In the vein of this topic and the top/accepted answer: http://www.lauradhamilton.com/random-lessons-online-poker-exploit

– WernerCD – 2014-02-10T15:08:14.947

See this article about an online poker game missing true randomness for why it matters.

– Varaquilex – 2014-02-10T16:48:56.370

What happens when you run your program 100x? Do you usually get a slight overabundance of 4 and 5? Or is the error random? 2) Is there randomness to the odds of X followed by X+Y, where X,Y is member of {1...6} (and you are looping around)? You need randomness in the number that comes next, not just randomness in the distribution. 3) If you are generating a new seed each time, based on the clock, then you might actually have a truly-random (hardware-based) RNG. But I think that is cheating. A PRNG is supposed to be an algorithm that operates on a seed, if I understand it correctly.

< – dmm – 2014-02-10T19:35:17.543

see also what randomness really is [cs.se]

– vzn – 2014-02-13T05:25:17.777

1If you just keep a 0-5 counter and roll a dice accordingly, 666 gorillion times, you'd get an equal distribution as well. – jcora – 2014-02-13T20:49:54.747

@starblue, I think you're referring to the Dice-o-matic. http://hackaday.com/2009/05/26/dice-o-matic/

– JMD – 2014-02-14T20:07:09.667

Actually I wanted to highlight how hopelessly naive the question is, because it glosses over the most important aspect of randomness, the process by which the numbers are generated. – starblue – 2014-02-16T08:05:57.043

@Varaquilex Nice article! Look at the original report here, though. The problem is they used a weak PRNG with a predictable seed. At the end of the article, what the authors advise is using a stronger PRNG with an unpredictable seed. True randomness is required to provide a seed. There is little use for it once this is done.

– Erwan Legrand – 2014-02-19T14:40:35.883

Answers

1 386

Let's play some computer poker, just you, me and a server we both trust. The server uses a pseudo-random number generator which is initialized with a 32-bit seed right before we play. So there are about four billion possible decks.

I get five cards in my hand -- apparently we are not playing Texas Hold 'Em. Suppose the cards are dealt out one to me, one to you, one to me, one to you, and so on. So I have the first, third, fifth, seventh and ninth cards in the deck.

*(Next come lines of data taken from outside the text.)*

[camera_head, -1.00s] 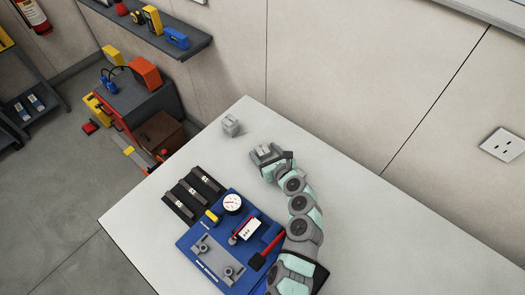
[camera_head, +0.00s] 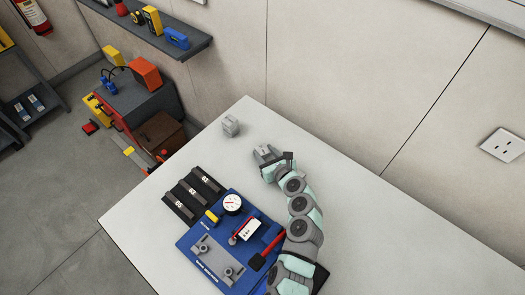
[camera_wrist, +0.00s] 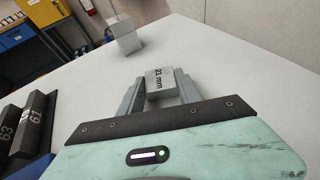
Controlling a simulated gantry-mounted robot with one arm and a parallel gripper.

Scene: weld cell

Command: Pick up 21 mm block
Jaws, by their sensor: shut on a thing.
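The 21 mm block (camera_wrist: 161,82) is a small grey block with "21 mm" printed on its top face. In the wrist view it sits between the two grey fingers of my gripper (camera_wrist: 160,88), which is shut on it. In the head view my gripper (camera_head: 265,153) is over the far part of the white table, and the block (camera_head: 264,150) shows small between its fingers. I cannot tell whether the block touches the table.
Another grey block (camera_head: 230,126) stands near the table's far left corner; it also shows in the wrist view (camera_wrist: 125,36). Dark numbered blocks (camera_head: 193,190) and a blue fixture plate (camera_head: 190,243) with a dial gauge (camera_head: 232,203) lie nearer. The white table (camera_head: 390,235) is clear at right.

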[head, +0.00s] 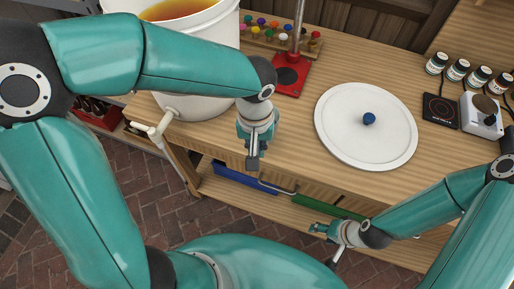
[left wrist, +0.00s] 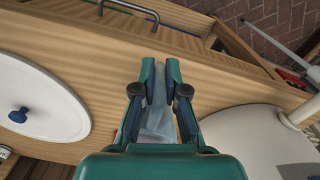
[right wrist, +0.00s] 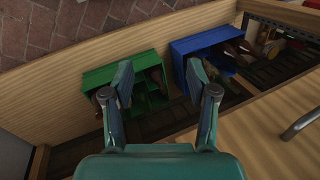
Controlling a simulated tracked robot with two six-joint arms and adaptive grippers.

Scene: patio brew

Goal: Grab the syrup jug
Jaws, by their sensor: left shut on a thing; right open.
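My left gripper (head: 253,160) points down over the front edge of the workbench, between the white pot and the white lid. In the left wrist view its fingers (left wrist: 160,78) are shut on a pale grey, translucent thing (left wrist: 158,122); I cannot tell what it is. My right gripper (head: 320,230) is low in front of the bench. In the right wrist view it is open and empty (right wrist: 160,80), in front of a green crate (right wrist: 92,78) and a blue crate (right wrist: 188,48) on the lower shelf. I cannot make out a syrup jug in any view.
The white pot (head: 205,50) of amber liquid stands at the bench's left, its tap in front. The white lid (head: 340,130) with a blue knob lies on the bench. Small jars (head: 458,69), a dark scale (head: 440,112) and a red stand base (head: 290,76) are further back.

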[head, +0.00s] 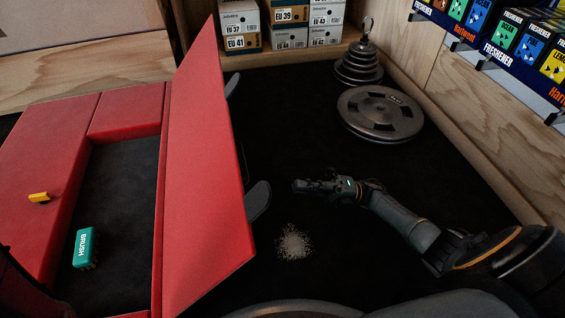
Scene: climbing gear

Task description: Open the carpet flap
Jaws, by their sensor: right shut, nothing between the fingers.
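The red carpet flap (206,165) stands raised on its edge, leaning, beside the recess in the red padded mat (35,160). Grey rounded tabs (259,200) stick out from its right side. The dark recess floor (120,195) shows to the left of the flap. My right gripper (302,186) is shut and empty, to the right of the flap and apart from it, over the black carpet. My left gripper is out of view.
A green brush (85,248) lies in the recess; a small yellow object (40,197) lies on the mat. White powder (294,243) is on the black floor. Weight plates (380,113), shoe boxes (288,22) and a freshener shelf (500,50) stand farther back.

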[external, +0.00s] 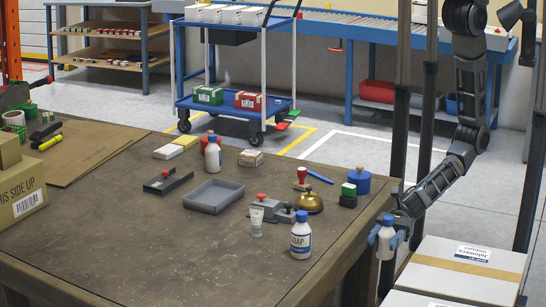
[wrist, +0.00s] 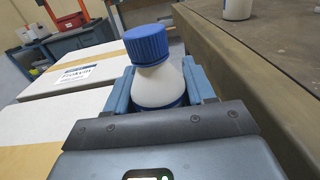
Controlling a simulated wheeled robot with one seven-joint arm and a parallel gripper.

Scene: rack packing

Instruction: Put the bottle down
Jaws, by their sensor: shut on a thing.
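My gripper (external: 386,234) is at the right, just off the table's right edge. It is shut on a white bottle with a blue cap (external: 386,245), held upright. In the wrist view the bottle (wrist: 155,85) stands between the two blue fingers, and its lower part is hidden by the gripper. A similar white bottle with a blue cap and a label (external: 300,240) stands on the brown table (external: 150,235) near its front right edge. Part of a white bottle on the table also shows at the top of the wrist view (wrist: 237,8).
White boxes (external: 462,262) with tan tape lie below and right of my gripper. The table holds a grey tray (external: 213,197), a brass bell (external: 308,202), a blue round container (external: 359,180), a small tube (external: 256,222) and a black-based stamp (external: 348,195). The table's front middle is clear.

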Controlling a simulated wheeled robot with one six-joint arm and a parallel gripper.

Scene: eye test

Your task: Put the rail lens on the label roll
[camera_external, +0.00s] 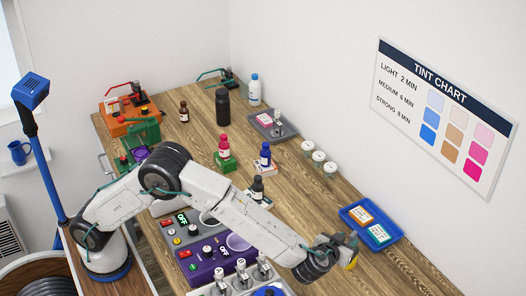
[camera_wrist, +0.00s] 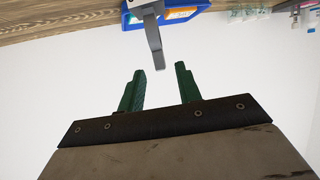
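My gripper (camera_wrist: 160,68) is open in the wrist view, its two green fingers apart. A grey curved piece (camera_wrist: 153,35) hangs in front of them, its lower end close to the gap between the tips; I cannot tell what it is or how far off. In the external view my gripper (camera_external: 346,244) is at the lower right, near the blue tray, with a yellow patch (camera_external: 352,262) beside it that I cannot name. I cannot pick out the rail lens or the label roll for certain in either view.
The blue tray (camera_external: 397,236) holds an orange and a green labelled card. Several white-lidded jars (camera_external: 318,157) stand behind it. Bottles stand on small blocks mid-table, near a grey tray (camera_external: 288,133). A purple device (camera_external: 207,268) is below my arm. Bare wood (camera_external: 345,199) lies between jars and tray.

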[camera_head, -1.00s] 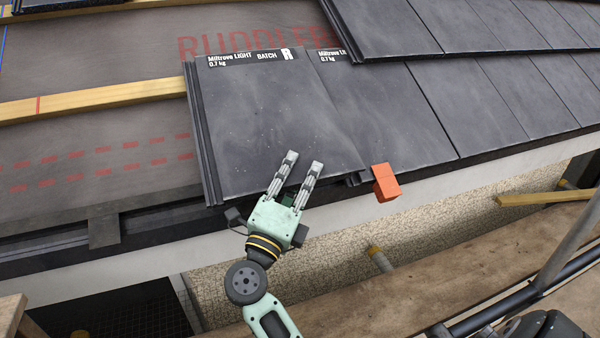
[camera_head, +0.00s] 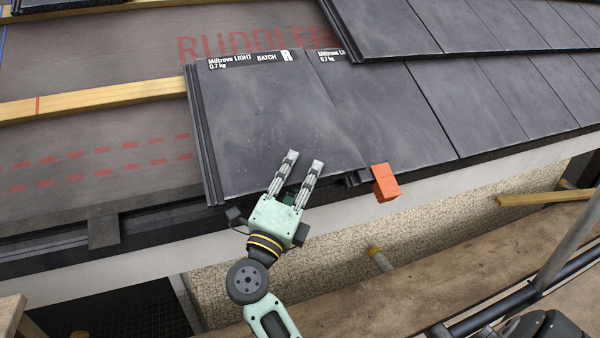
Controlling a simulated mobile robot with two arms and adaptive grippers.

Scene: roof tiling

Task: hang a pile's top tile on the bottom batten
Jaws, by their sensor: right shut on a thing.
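A dark grey tile (camera_head: 262,125) with a white printed label lies at the left end of the bottom row, along the eave. Its left edge is ribbed. My right gripper (camera_head: 304,158) is at the tile's lower edge, shut on it, with two fingers lying over its upper face. What is under the tile is hidden. The wooden bottom batten (camera_head: 95,101) runs in from the left and passes out of sight at the tile's upper left edge. My left gripper is not in view.
Laid tiles (camera_head: 495,100) continue to the right, with another course above. An orange block (camera_head: 385,183) sits at the eave just right of the gripper. Bare underlay (camera_head: 90,60) with red print lies to the left. A scaffold rail (camera_head: 515,300) and planks are below right.

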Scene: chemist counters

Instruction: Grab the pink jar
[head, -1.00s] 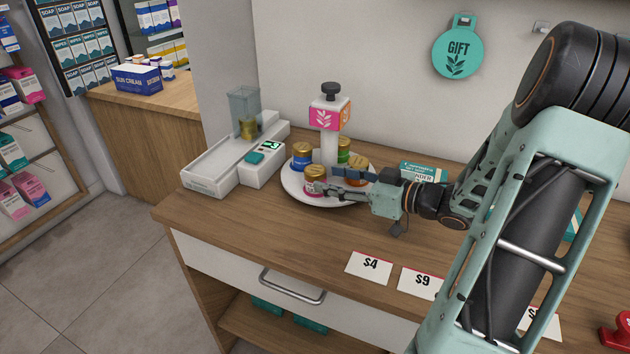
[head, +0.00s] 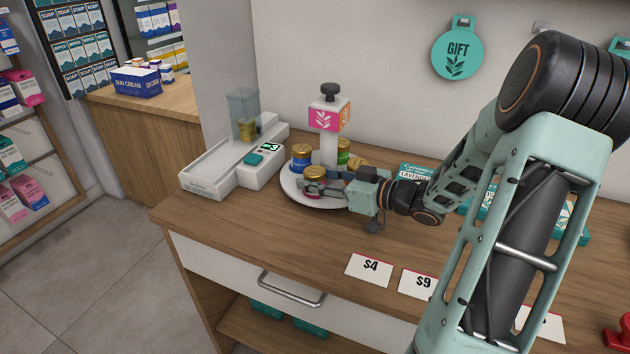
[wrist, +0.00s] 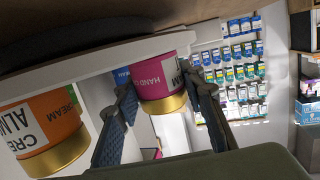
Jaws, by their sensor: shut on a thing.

Earlier I ran the pseudo-random number generator four billion times, once with each seed, and wrote down the first card generated for each into a database. Suppose my first card is the queen of spades. That only shows up one as the first card in one in every 52 of those possible decks, so we've cut down the possible decks from four billion to around 80 million or so.

Suppose my second card is the three of hearts. Now I run my RNG 80 million more times using the 80 million seeds that produce the queen of spades as the first number. This takes me a couple of seconds. I write down all the decks that produce the three of hearts as the third card -- the second card in my hand. That's again only about 2% of the decks, so now we're down to 2 million decks.

Suppose the third card in my hand is the 7 of clubs. I have a database of 2 million seeds that deal out my two cards; I run my RNG another 2 million times to find the 2% of those decks that produce the 7 of clubs as the third card, and we're down to only 40 thousand decks.

You see how this goes. I run my RNG 40000 more times to find all the seeds that produce my fourth card, and that gets us down to 800 decks, and then run it 800 more times to get the ~20 seeds that produce my fifth card, and now I just generate those twenty decks of cards and I know that you have one of twenty possible hands. Moreover, I have a very good idea of what I'm going to draw next.

Now do you see why true randomness is important? The way you describe it, you think that distribution is important, but distribution isn't what makes a process random. Unpredictability is what makes a process random.

UPDATE

Based on the (now deleted due to their unconstructive nature) comments, at least 0.3% of people who've read this are confused as to my point. When people argue against points I haven't made, or worse, argue for points that I did make on the assumption that I didn't make them, then I know that I need to explain more clearly and carefully.

There seems to be particular confusion around the word distribution so I want to call out usages carefully.

The questions at hand are:

How do pseudorandom numbers and truly random numbers differ?
Why is the difference important?
Do the differences have something to do with the distribution of the output of the PRNG?

Let's begin by considering the perfect way to generate a random deck of cards with which to play poker. Then we'll see how other techniques for generating decks are different, and if it is possible to take advantage of that difference.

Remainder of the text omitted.